Namely, when a sufficient number of disks has been removed from a RAID-5
or RAID-6 array to make it inoperable, the array is still shown as
"active" in /proc/mdstat and "clean" in the sysfs array_state file.  For
example:

md0 : active raid5 sde[3](F) sdd[2] sdc[1](F) sdb[0]
      6286848 blocks super 1.2 level 5, 512k chunk, algorithm 2 [4/2] [U_U_]

(mdadm does show the state as "clean, FAILED".)

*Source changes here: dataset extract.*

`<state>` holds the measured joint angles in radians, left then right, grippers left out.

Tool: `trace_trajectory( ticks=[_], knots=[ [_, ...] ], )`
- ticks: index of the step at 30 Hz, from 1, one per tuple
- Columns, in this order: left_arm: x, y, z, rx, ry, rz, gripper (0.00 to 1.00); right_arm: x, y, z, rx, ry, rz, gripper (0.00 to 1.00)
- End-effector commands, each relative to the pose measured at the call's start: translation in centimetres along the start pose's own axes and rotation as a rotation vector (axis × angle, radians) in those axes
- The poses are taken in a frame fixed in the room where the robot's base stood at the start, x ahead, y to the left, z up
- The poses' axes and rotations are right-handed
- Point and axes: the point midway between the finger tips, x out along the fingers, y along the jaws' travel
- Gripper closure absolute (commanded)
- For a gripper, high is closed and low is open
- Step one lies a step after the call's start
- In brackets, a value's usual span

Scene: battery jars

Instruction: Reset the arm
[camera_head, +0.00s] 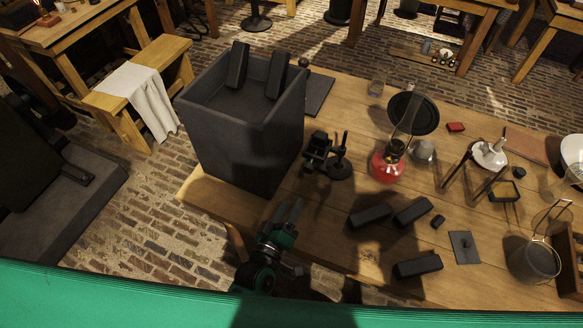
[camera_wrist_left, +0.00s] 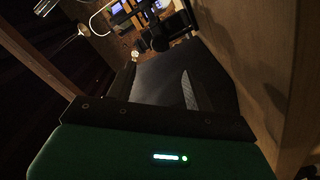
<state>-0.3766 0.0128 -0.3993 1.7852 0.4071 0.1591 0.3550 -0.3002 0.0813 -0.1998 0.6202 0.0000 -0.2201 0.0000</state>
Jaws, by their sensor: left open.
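My left gripper (camera_head: 287,212) is low in the middle of the head view, at the near edge of the wooden table. It is open, and I see nothing between its fingers. Its dark body with a green band fills the lower part of the left wrist view. A large dark grey open-topped jar (camera_head: 240,145) stands at the table's left end, just beyond the gripper. One dark block (camera_head: 237,64) and another dark block (camera_head: 276,75) stick up at its far rim. Three dark blocks lie on the table, one of them (camera_head: 417,266) near the front edge. My right gripper is not in view.
The table (camera_head: 330,215) also bears a red burner (camera_head: 387,166), a dark round disc (camera_head: 413,113), a small black stand (camera_head: 326,152), a wire-handled pot (camera_head: 535,260) and a flat grey plate (camera_head: 464,247). A bench with a white cloth (camera_head: 145,95) stands left on the brick floor.

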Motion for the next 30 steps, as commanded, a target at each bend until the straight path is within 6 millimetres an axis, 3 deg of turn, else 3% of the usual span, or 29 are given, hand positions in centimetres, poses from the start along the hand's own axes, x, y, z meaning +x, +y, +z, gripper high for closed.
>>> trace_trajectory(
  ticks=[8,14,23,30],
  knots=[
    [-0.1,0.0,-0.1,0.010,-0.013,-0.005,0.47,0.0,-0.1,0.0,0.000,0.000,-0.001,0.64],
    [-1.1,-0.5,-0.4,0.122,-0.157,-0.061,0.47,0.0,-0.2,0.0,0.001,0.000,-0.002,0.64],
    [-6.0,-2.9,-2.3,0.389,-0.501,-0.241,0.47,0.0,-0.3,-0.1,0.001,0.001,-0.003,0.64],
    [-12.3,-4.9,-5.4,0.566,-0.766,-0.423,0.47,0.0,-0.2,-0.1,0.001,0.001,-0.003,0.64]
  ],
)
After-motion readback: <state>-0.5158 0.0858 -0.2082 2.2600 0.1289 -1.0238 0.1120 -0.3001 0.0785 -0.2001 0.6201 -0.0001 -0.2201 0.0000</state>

Is this the expected behavior?

AFAICT, this means that there is no single item in either /proc/mdstat
or sysfs that indicates that an array such as the example above has
failed.  My program will have to parse the RAID level, calculated the
number of failed members (if any), and determine whether that RAID level
can survive that number of failures.  Is this correct?

Anything I'm missing?

Thanks!

-- 
========================================================================
Ian Pilcher                                         arequipeno@gmail.com
Sometimes there's nothing left to do but crash and burn...or die trying.
========================================================================

^ permalink raw reply	[flat|nested] 3+ messages in thread

* Re: Inoperative array shown as "active"
  2013-09-14  5:39 Inoperative array shown as "active" Ian Pilcher
@ 2013-09-14  5:59 ` NeilBrown
  2013-09-14  6:25   ` Ian Pilcher
  0 siblings, 1 reply; 3+ messages in thread
From: NeilBrown @ 2013-09-14  5:59 UTC (permalink / raw)
  To: Ian Pilcher; +Cc: linux-raid

[-- Attachment #1: Type: text/plain, Size: 1261 bytes --]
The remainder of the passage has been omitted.